Table 2. Pack-level battery requirements to decarbonize each aircraft class

Passengers Stage length (km) eb
Current Batteries 9 140 250 500
Commuter  19 450 650 (3x) 330
Regional  104 1500 1500 (6x) 860 (2x)
Narrowbody  191 3000 2300 (9x) 1800 (4x)
Widebody  375 8800 5100 (20x) 3600 (7x)

Comparing the required battery parameters with what is currently achievable highlights the difficulty in electrifying anything but commuter aircraft. Replacing regional, narrowbody, and widebody aircraft would require roughly 6x, 9x, and 20x improvements in the specific energy of the battery pack. In the 25 years from 1991 to 2015, the specific energy and energy density of lithium-ion batteries improved by a factor of 3. Assuming the same exponential growth (3x increase in 25 years), it will be 2090 before widebody aircraft can be electrified. However, this is impossible with current lithium-ion batteries or solid-state batteries, because of the physical limits of the chemistry of these technologies. The specific energy at the pack level for these batteries might not exceed 400-500 Wh/kg. New battery chemistries would need to be developed.
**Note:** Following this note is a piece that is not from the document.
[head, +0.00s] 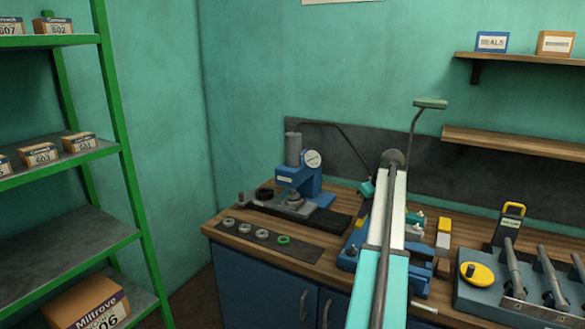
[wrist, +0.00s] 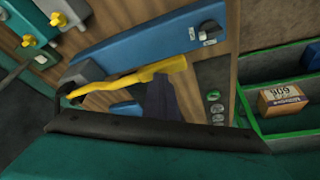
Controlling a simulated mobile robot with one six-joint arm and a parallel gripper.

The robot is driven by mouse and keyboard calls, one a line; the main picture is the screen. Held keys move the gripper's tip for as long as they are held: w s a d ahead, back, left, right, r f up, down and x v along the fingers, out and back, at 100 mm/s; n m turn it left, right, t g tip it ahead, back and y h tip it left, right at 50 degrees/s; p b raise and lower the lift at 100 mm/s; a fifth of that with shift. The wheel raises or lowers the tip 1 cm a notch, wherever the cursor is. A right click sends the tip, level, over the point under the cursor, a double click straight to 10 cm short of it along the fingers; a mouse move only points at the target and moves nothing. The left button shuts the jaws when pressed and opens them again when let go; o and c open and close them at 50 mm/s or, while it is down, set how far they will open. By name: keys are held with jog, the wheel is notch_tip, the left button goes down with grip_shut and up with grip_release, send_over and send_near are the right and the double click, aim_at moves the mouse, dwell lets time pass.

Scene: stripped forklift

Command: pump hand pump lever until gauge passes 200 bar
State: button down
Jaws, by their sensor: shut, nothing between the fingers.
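The blue hand pump (head: 350,252) lies on the bench, partly behind my arm in the head view. In the wrist view its long blue body (wrist: 140,47) has a black knob, and its yellow lever (wrist: 125,83) runs alongside. My gripper (wrist: 160,84) appears as a dark, narrow, shut shape just below the lever's right end in the wrist view. I cannot tell whether it touches the lever. My arm hides it in the head view. The round gauge (head: 313,158) is on the blue press (head: 297,178); its reading is too small to tell.
Several rings (head: 262,233) lie on a dark mat at the bench's front left. A dark hose (head: 335,126) arches behind the press. Green shelving (head: 135,190) stands left. A grey tool holder (head: 485,292) and a yellow-topped block (head: 443,232) are on the right.

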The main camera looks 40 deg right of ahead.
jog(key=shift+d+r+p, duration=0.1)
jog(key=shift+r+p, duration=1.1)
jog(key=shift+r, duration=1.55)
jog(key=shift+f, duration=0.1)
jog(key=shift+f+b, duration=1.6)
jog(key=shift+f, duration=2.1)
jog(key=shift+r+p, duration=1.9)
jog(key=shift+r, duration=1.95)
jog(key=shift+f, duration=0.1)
Does this daunting picture mean we should throw our hands up and stop developing electric aircraft? Not at all! The energy efficiency and zero-emission benefits of electric aircraft merit their adoption for short-hop commuter flights (9-19 passengers for < 200 km) wherever feasible. For example, short-hop flights are responsible for a disproportionate amount of local pollution from aircraft, so electric aircraft, which are zero-emission, could contribute to cleaner air in some regions. While these flights account for a sliver of aviation’s emissions, every electrified route represents a reduction in aviation’s climate impact and is a worthwhile investment.